Membantu orang tua di  kampung

    Keesokan harinya epulang dari Sumbawa setela sholat shubu kami langsung makan bersama keluarga, setela makan kami (bapak dan ibu) bersiap-siap berangkat ke kebun kopi yang merupakan kegiatan rutin setiap tahunnya sebagai salah satu sumber penghasilan mayoritas orang kec.batulanteh yang termasuk kampong saya sendiri.
    Hari masi gelap kami bergegas dan berangkat ke kebun agar sampai lebi cepat dan dapathasil yang lebih banyak, sebelum berangkat saya dan bapak mengasah bate’ dan parang sebagai bekal untuk perlindingan selama di perjalanan dan juga untuk peralatan di kebun.
    “Abidin, ne kamu asah bate’ sama parang biar tajam nnti law di pake” bapak menyuruhku.
    “iya pak bentar lagi ganti pakaian” jawab saya
Lalu saya menganbil bate’ dan mengasah agar dapat dipakai sepanjang hari baik diperjalan maupun di kebun. Lalu kami berangkat dan meninggalkan kakek sendiri di rumah karena usianya sudah tua. Ternyata orang-orang sudah pada siap-siap di jalan baik dari bapak, ibu, dan para pemuda.
    ”bido, kapan kamu dari Sumbawa??”  tanay salah satu temenku, bido adalah panggilan keseharianku di kampong yang istilahnya panggilan nama keren.

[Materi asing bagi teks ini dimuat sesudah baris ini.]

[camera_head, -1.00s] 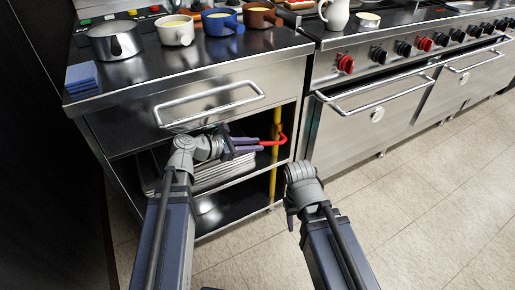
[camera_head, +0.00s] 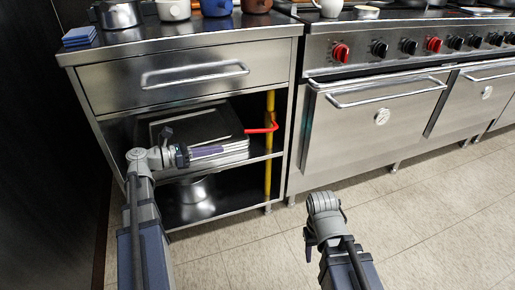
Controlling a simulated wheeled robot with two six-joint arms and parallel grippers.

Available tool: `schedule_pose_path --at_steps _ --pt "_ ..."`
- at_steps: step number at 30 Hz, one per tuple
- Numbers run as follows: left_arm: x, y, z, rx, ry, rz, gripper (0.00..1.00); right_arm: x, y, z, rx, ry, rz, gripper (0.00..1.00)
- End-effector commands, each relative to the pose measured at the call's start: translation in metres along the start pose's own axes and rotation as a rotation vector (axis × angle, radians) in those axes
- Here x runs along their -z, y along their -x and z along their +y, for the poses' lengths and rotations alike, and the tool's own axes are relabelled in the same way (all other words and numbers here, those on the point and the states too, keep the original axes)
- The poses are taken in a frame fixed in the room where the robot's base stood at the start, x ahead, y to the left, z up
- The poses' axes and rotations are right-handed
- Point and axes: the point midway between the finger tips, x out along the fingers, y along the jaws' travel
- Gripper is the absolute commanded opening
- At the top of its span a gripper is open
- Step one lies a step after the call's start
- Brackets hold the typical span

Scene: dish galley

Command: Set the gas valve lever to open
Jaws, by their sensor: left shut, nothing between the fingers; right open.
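The gas valve lever (camera_head: 260,130) is a red bar with a bent right end. It lies nearly level across the upright yellow gas pipe (camera_head: 268,175), crosswise to it, with its free end to the left. Both are at the right side of the open shelf bay under the counter. My left gripper (camera_head: 222,150) is shut and empty. It points right, to the left of the lever and a little lower in the picture, apart from it. My right gripper (camera_head: 308,247) is open and empty, low over the floor in front of the oven. The valve body is hard to make out.
Stacked trays (camera_head: 205,128) lie on the upper shelf behind my left gripper. A metal pot (camera_head: 194,190) stands on the lower shelf. A drawer handle (camera_head: 196,75) juts out above the bay. The oven handle (camera_head: 385,92) is to the right. The floor (camera_head: 430,200) is clear.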

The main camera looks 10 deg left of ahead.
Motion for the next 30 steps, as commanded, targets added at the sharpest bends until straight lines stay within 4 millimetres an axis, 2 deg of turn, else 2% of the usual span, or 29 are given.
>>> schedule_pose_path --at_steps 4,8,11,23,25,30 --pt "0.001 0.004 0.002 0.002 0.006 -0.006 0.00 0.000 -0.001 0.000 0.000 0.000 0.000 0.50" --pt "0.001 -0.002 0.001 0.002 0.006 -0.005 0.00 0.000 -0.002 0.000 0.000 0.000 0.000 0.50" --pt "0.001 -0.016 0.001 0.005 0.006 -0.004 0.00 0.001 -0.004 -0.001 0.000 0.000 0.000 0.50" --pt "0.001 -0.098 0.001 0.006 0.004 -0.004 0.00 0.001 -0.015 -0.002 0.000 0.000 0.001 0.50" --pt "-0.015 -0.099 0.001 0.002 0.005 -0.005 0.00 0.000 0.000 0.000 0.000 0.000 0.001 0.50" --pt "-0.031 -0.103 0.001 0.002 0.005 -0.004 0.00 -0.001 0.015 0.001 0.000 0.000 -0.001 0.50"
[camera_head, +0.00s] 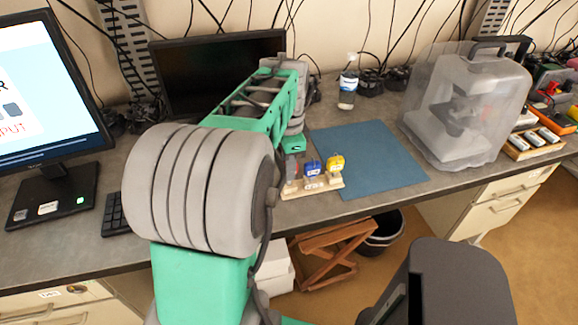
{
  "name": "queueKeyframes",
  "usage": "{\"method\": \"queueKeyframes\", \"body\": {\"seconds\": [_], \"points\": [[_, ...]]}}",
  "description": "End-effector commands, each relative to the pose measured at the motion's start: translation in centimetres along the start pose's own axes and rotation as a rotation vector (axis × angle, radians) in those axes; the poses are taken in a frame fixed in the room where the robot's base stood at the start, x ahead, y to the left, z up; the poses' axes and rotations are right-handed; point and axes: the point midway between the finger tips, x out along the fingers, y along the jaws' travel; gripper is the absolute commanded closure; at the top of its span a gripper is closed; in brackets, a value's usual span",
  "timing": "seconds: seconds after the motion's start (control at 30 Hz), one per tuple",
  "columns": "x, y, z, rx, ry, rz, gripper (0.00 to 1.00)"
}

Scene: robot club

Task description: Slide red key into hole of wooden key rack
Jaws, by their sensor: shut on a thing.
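The wooden key rack (318,187) lies near the front edge of the desk, partly on the blue mat. A blue key (313,168) and a yellow key (336,162) stand upright in it, at its middle and right. My gripper (292,166) is at the left end of the rack, low over it, and mostly hidden by my own arm. It is shut on what I take to be the red key, which I cannot make out clearly. The left end of the rack and its hole there are hidden too, so I cannot tell whether the key is in the hole.
The blue mat (368,158) is clear right of the rack. A translucent case (466,105) stands to the right. A dark monitor (215,68) is behind my arm; a lit monitor (45,95) and keyboard (114,214) are at left.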

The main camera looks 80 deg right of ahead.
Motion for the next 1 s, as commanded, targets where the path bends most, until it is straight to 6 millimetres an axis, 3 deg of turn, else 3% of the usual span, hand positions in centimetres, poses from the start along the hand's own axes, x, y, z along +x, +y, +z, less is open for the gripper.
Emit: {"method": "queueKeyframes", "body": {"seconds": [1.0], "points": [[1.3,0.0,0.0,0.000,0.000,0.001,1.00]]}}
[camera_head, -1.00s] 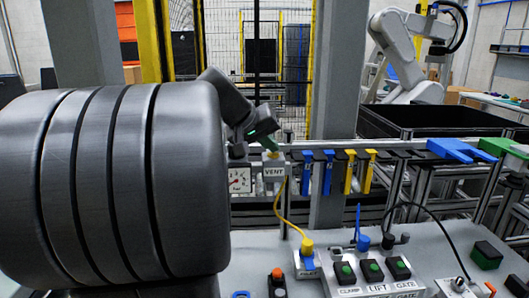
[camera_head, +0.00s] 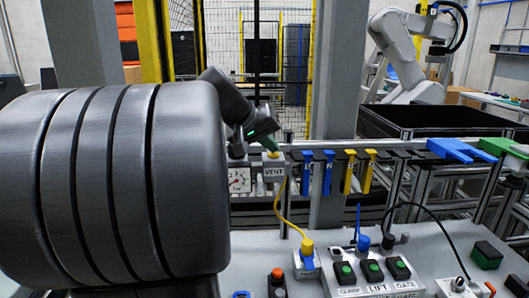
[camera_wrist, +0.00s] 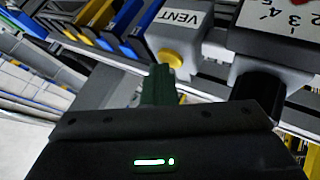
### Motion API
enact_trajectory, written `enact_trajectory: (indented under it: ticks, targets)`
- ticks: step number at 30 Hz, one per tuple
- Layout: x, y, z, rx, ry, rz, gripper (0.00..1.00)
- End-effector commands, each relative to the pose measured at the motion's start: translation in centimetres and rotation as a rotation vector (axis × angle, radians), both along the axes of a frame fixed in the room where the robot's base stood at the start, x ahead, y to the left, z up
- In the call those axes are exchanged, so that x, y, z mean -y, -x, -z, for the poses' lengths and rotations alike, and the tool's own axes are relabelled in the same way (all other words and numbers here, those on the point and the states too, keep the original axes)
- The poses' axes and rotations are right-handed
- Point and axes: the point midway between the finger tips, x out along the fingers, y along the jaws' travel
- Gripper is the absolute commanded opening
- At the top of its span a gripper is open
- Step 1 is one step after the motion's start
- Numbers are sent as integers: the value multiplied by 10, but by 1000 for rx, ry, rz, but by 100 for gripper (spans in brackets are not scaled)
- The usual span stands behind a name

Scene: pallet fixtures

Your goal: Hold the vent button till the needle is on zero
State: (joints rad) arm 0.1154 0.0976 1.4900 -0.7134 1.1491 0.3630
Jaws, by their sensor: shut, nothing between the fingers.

    “Eee… paman Saman, kemaren paman..!! kok gak datng ke rumah” jawab saya sambil basa-basi. Panggilan paman bukan berarti dia harus lebih besar tapi karena adat istiadat bahasa disana.
    Perjalan sudah sekitar lima kilometer, Matahari suda mulai muncul ke atas bukit dan menyinari hamparan hitan yang kami lewati, dengan berjalan kaki suasana alam yang sega sangat terasa nikmatnya seakan kami merasa baru berjalan beberapa ratus meter. Satu per-satu teman-teman mulai berkurang karena ada yang kebunnya lebih dekat namun ada pula yang lebih jauh dari pada kebun saya, tak lama kemudian kebun saya mulai terlihat tanpak di batasi pagar atau apaun dengan kebun yang di sampingnya karena hanya dibatasi oleh pohon kecil yang merupakan salah satu symbol perbatasan dengan kebun lainnya.
    “kamu ambil karung di rumah, biar saya cari tempat yang bagus buahnya yang akan kita panen” Bapak menyuruhku
    “Bapak taru dimna karungnya??” saya bertanya, tak sabar ingin panen kopi. Walaupun setiap tahun panennya saya tidak bisa banyak waktu ada di kampong karena saya sekolah di Sumbawa yang lumayan  jau dari kampong saya.
    “ada di bawa kolong gak terlalu sulit tempatnya” jwab Bapak
Saya bergegas ke rumah ambil karung dan memulai memtik kopi mengawali dengan bismillah dalam hati semoga hasil minggu depan lebih banyak buahnya. Dengan menggunakan sarung tangan dan baju lengan panjang ungtuk menghindari semut saya pun memulai memetik kopi.
    Waktu terus berjalan hampir setengan hari kami memtik kopi waktu menunjukan jam 11.00 wib ibu berhenti memetik kopi dan kembali ke rumah untuk masak buat makan siang.
    “Bidin saya pulang dulu” kata ibu
    “iya Bu, saya kasi penu karung saya dulu nee soalnya nanggung” jawab saya
“ya uda lanjutin, biar Ibu masak dulu buat makan kita nnanti” Ibu menjawab
    Saya dan Bapak asik-asik memetik kopi sambil ngobrol-ngobrol, sambil menunggu karung kami penuh. Setengah jam berlalu kami menghentikkan pekerjaan kami dan pulang ke rumah membawa hasil panen yang kami petik lalu berangkat ke sumur yang tak jauh dari dekat rumah kebunku sekitar dua ratusameter kurang lebih untuk mandi dan wudhu, kami jiga membawa jerigen untuk air minum dan juga bersih-bersih.